Cet avis est partagé par d’autres. Ainsi le chef du parti de la Nouvelle Droite, Ayelet Shaked, appelle à une opération militaire à grande échelle à Gaza : « Nous devons choisir le moment qui nous jugeons le plus opportun, évacuer les citoyens israéliens établis dans des villes situées le long de l’entité gazaouie afin de nous laisser un maximum de flexibilité, et nous devons extirper le terrorisme du territoire de Gaza. »
Paru en 1832, le traité « De la guerre » de Carl von Clausewitz demeure jusqu’à ce jour un guide de référence en matière de stratégie militaire. |
À ces analyses, je réponds par le conseil simple et sage de Carl von Clausewitz : décidez d’abord de votre politique, ensuite de votre stratégie, enfin de vos plans tactiques. Ou pour le dire autrement : commencez par fixer les objectifs que vous voulez atteindre par le recours à la force, définissez ensuite les grandes lignes de votre méthode et enfin déterminez-en les moyens spécifiques.
Vu sous cet angle, débattre de l’opportunité de participer à une invasion terrestre et de renverser le Hamas, c’est débattre d’une tactique, un sujet qui ne peut être à l’ordre du jour tant que l’objectif et les moyens d’y parvenir n’ont pas été définis. En commençant par se concentrer sur la tactique, c’est l’objectif qu’on risque de perdre de vue.
Quel doit donc être l’objectif d’Israël à Gaza ?

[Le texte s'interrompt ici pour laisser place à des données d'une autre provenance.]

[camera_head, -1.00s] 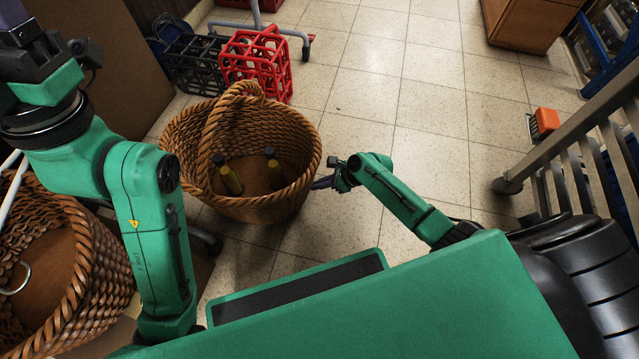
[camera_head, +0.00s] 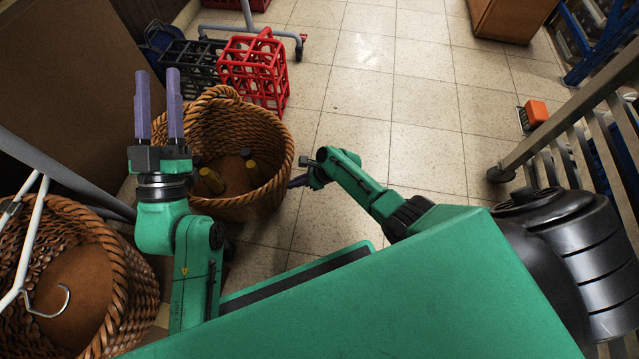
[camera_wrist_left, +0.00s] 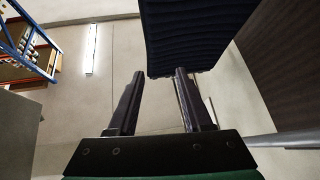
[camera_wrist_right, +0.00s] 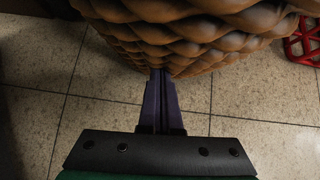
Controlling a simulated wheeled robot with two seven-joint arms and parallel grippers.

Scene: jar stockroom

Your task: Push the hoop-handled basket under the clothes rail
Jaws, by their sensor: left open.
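The brown wicker basket (camera_head: 255,204), with dark, yellow-labelled bottles inside, stands on the tiles left of centre in the head view. A grey bar (camera_head: 62,176) with white hangers (camera_head: 33,235), apparently the clothes rail, shows at the left.
A second wicker basket (camera_head: 135,285) stands at lower left. Red (camera_head: 253,72) and black (camera_head: 188,62) bottle crates stand behind the hoop-handled basket, near a grey castored foot (camera_head: 250,30). A slatted rack (camera_head: 560,130) is at right. The middle floor is clear.

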Les démonstrations de force organisées occasionnellement contre le Hamas ont échoué, tout comme les destructions d’infrastructures à Gaza. Il en est allé de même pour l’option politique opposée consistant à se montrer bienveillant en vue de favoriser la prospérité économique. Il est temps de passer à quelque chose de complètement différent et de beaucoup plus ambitieux. Il faut viser un objectif qui ne se limite plus à l’envoi de signaux ou à la répression d’exactions.

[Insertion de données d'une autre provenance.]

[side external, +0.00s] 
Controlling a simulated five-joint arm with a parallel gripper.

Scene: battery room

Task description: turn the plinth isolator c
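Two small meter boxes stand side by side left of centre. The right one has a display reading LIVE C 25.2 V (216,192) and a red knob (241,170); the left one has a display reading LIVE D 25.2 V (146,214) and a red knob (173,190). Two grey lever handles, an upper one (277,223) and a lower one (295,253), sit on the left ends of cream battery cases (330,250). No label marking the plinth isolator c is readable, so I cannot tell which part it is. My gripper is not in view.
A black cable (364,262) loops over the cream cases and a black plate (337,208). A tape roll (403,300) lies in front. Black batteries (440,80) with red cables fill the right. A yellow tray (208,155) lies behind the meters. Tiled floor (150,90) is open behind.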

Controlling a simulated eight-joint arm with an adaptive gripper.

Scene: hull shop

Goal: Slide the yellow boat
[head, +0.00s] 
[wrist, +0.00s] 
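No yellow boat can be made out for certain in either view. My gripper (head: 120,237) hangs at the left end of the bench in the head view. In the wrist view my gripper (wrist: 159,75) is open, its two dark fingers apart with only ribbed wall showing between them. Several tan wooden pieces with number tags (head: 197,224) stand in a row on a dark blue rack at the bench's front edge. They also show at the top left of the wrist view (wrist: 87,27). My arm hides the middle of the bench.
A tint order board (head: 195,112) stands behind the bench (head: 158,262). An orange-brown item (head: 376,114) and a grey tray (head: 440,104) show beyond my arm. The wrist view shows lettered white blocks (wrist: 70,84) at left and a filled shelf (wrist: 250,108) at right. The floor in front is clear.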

Les frappes aériennes d’Israël sur la ville de Gaza en 2014 n’ont pas eu l’effet escompté. |
Ce nouvel objectif, c’est la victoire. En d’autres termes, il faut chercher à imposer le sentiment de la défaite aux Gazaouis, depuis les dirigeants du Hamas jusqu’au simple balayeur de rue. L’objectif d’une victoire pour Israël correspond tout à fait aux objectifs historiques d’une guerre mais se trouve en décalage avec notre époque où les mots mêmes de victoire et défaite ont disparu du vocabulaire occidental de la guerre. Les forces de sécurité israéliennes se contentent de chercher la paix et la tranquillité avec les Palestiniens. M. Inbar se fait leur porte-parole quand il qualifie de « naïf » l’objectif de victoire sur le Hamas.
La victoire a été remplacée par les négociations, la médiation, les compromis, les concessions et d’autres méthodes douces qui sont séduisantes sur le papier mais qui, dans le faits, ont toutes échoué dans l’arène israélo-palestinienne depuis 1993. Et le fait de persister aveuglément dans cette voie est la garantie d’un nombre accru de morts et de destructions.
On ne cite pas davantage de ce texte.